Updated: The lawyer and Magnolia parent featured in the KING 5 story, Margaret Cerrato-Blue, contacted us and said her comment about possible legal action was referring to the grandfathering rules, not the boundaries themselves.
“My statement was one had I made to my son, and what I meant by it was that if they force him and his senior class to leave BHS, we will do all we can to keep him there, even if it means going to court,” she wrote in an email.
James Wagar, who represents the Magnolia group lobbying for Ballard High School, said he invites parents of students living between 80th and 85th “to consider working with us in Magnolia to jointly endorse map scenarios that work for both communities.”
This issue may be moot, however. The two remaining options — which are not yet final — keep Magnolia and the area between 80th and 85th inside the Ballard High boundary.
Earlier: Even though most scenarios keep Magnolia inside Ballard High School’s boundary — and shift some Ballard students out of it — a Magnolia lawyer and parent is taking no chances.
In a story that aired on KING 5 last night, Magnolia residents who have kids at Ballard High raised concerns about one scenario that would shift their neighborhood to the new Lincoln High School in Wallingford — a trek of an hour or more by metro bus.
One parent who is also an attorney, Margaret Cerrato-Blue told KING 5 that Magnolia parents have yet to receive any formal notification from the district, which she believes is a violation of due process.
“If we have to go to court, you will stay at Ballard because it’s the legal and right thing for them to do,” she said, referring to the grandfathering rules that could force her son to leave BHS (updated.)
The school district says it has been in constant contact with parents.
While Magnolia continues its push to stay in Ballard High — here’s their petition — some Ballard parents face the more likely possibility of seeing their kids moved out of the high school in their own neighborhood.
As we’ve reported, one scenario would draw the boundary at 80th St., moving those kids to Ingraham High up at Bitter Lake — which is also a long trek on a metro bus. Another scenario would move the Ballard neighborhood of West Woodland to Lincoln High — even kids who live a block away from Ballard High.
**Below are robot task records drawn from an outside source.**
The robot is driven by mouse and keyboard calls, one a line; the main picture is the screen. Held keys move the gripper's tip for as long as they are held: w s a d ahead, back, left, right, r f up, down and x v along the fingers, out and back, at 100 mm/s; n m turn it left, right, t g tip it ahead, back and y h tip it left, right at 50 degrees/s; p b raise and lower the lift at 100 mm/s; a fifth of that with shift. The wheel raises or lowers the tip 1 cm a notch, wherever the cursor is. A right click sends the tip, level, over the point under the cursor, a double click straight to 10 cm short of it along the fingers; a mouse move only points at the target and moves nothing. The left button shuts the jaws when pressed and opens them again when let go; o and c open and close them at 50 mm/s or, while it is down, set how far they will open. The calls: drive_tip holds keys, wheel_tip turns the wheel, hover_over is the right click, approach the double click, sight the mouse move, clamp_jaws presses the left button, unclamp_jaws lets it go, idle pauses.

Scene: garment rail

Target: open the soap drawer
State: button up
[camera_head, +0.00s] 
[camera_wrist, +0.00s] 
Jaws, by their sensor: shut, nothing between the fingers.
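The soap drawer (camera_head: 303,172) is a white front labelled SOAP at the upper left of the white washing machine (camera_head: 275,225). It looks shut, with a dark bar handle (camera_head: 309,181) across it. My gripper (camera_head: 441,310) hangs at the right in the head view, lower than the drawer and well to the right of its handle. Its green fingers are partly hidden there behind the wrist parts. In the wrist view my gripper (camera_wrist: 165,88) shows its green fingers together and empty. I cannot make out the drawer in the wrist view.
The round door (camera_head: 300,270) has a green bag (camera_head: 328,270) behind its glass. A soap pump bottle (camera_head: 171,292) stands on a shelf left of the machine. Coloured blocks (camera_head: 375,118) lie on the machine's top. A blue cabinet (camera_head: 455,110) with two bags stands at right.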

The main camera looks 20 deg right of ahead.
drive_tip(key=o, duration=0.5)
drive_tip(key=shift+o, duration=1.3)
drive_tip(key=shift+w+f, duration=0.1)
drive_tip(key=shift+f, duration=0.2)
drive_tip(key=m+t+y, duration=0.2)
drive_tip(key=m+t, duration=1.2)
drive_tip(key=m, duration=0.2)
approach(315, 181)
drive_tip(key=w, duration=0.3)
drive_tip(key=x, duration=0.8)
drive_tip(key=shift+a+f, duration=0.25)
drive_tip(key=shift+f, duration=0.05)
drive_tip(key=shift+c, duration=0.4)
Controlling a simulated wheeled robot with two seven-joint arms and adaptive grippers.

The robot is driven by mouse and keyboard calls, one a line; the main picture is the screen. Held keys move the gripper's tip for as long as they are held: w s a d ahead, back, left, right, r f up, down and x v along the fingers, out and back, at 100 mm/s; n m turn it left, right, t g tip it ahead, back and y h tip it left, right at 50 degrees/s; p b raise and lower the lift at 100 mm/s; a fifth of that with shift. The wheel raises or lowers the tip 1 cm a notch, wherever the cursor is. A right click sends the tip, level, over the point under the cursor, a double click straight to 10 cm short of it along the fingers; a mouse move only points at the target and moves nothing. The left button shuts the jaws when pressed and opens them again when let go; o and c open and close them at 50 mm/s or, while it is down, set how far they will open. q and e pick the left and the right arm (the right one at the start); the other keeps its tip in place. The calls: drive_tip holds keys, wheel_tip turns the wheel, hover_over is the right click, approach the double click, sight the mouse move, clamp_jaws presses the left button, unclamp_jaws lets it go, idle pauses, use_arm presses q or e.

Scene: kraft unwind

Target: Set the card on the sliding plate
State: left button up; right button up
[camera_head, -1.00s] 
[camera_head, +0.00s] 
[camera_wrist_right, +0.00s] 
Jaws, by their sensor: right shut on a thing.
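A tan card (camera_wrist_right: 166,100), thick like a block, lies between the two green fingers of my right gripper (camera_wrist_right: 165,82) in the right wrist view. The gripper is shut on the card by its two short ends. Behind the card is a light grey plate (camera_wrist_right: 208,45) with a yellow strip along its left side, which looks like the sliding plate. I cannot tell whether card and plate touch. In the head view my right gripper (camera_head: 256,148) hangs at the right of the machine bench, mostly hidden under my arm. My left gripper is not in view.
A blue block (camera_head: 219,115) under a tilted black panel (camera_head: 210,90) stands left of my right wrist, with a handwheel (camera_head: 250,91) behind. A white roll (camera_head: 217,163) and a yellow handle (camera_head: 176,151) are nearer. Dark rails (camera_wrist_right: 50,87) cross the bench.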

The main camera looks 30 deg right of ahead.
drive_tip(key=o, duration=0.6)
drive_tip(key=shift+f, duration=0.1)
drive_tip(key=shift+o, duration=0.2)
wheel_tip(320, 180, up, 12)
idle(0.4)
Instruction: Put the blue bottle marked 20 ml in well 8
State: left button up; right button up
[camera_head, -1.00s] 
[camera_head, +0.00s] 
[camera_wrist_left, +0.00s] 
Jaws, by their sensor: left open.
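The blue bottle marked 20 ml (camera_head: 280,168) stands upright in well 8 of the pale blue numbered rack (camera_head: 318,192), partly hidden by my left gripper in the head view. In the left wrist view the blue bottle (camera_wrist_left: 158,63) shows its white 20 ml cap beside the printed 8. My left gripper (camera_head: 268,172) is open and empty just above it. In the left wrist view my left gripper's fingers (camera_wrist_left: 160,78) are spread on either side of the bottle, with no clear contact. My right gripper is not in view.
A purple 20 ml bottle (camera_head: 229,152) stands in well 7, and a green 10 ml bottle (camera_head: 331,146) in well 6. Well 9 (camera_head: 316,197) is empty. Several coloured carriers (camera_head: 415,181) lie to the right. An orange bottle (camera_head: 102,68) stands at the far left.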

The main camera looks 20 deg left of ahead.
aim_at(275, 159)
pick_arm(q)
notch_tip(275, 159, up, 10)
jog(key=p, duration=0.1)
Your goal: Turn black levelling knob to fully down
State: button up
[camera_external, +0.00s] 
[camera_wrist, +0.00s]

“When I pull out of my street and hang two turns, I can see the high school,” said Kurt Schlosser, who lives just north of 80th St., in a report on KING 5 earlier this week about Ballard parents. “My son will roll his bike out of the garage, pedal once and roll his way to Ballard High. There is nowhere else for him to go.”
Ballard parents also have a petition right here.
Most agree that the boundary debacle stems from the city’s lack of a high school in either Magnolia or Queen Anne, two neighborhoods with a combined population of about 44,000 people. The omission is intensified by Seattle’s population growth and traffic woes.
“Just give them a school,” explained a Seattle Times editorial back in 2008. “This idea isn’t new. It just has been ignored.”
This is a critical point in the school district’s decision-making process. The task force is hard at work incorporating the latest round of feedback leading up to a Jan. 10th working session with the board. Then on January 17th, the board is expected to vote on the final boundary map.